Given instruction> Repeat every line exactly, keeping the pictures out of the copy.

Material>
■ ■ ■ ■ ■ ■ ■

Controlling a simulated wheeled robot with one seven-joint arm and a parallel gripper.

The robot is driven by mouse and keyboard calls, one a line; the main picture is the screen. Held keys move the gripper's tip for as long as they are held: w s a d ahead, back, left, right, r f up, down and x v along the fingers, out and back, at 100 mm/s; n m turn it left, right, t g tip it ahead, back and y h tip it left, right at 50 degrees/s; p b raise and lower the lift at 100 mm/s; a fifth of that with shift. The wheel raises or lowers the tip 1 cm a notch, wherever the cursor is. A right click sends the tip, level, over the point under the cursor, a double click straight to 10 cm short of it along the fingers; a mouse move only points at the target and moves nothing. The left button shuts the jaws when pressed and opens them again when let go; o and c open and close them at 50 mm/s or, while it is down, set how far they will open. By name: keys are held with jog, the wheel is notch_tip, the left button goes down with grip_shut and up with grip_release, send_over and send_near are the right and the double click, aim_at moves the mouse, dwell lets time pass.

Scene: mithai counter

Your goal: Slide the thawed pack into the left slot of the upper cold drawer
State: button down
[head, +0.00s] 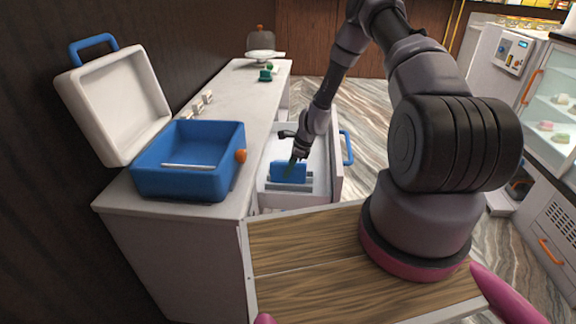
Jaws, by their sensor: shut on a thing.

■ ■ ■ ■ ■ ■ ■

Reply>
Controlling a simulated wheeled robot with one seven-joint arm and a parallel gripper.

The robot is driven by mouse and keyboard calls, one a line; the main picture is the screen. Held keys move the gripper's tip for as long as they are held: w s a d ahead, back, left, right, r f up, down and x v along the fingers, out and back, at 100 mm/s; n m turn it left, right, t g tip it ahead, back and y h tip it left, right at 50 degrees/s; p b raise and lower the lift at 100 mm/s; a fifth of that with shift. The wheel raises or lowers the tip 1 cm a notch, wherever the cursor is. A right click sends the tip, level, over the point under the cursor, a double click straight to 10 cm short of it along the fingers; a mouse move only points at the target and moves nothing. The left button shuts the jaws when pressed and opens them again when let go; o and c open and close them at 50 mm/s or, while it is down, set how far they will open. By name: keys are held with jog, the wheel is notch_tip, the left button goes down with grip_shut and up with grip_release, send_over and send_near are the right and the double click, aim_at moves the mouse, dwell lets time pass.

Scene: mithai counter

Your goal: Slide the thawed pack into the left slot of the upper cold drawer
State: button down
[head, +0.00s] 
Jaws, by their sensor: shut on a thing.

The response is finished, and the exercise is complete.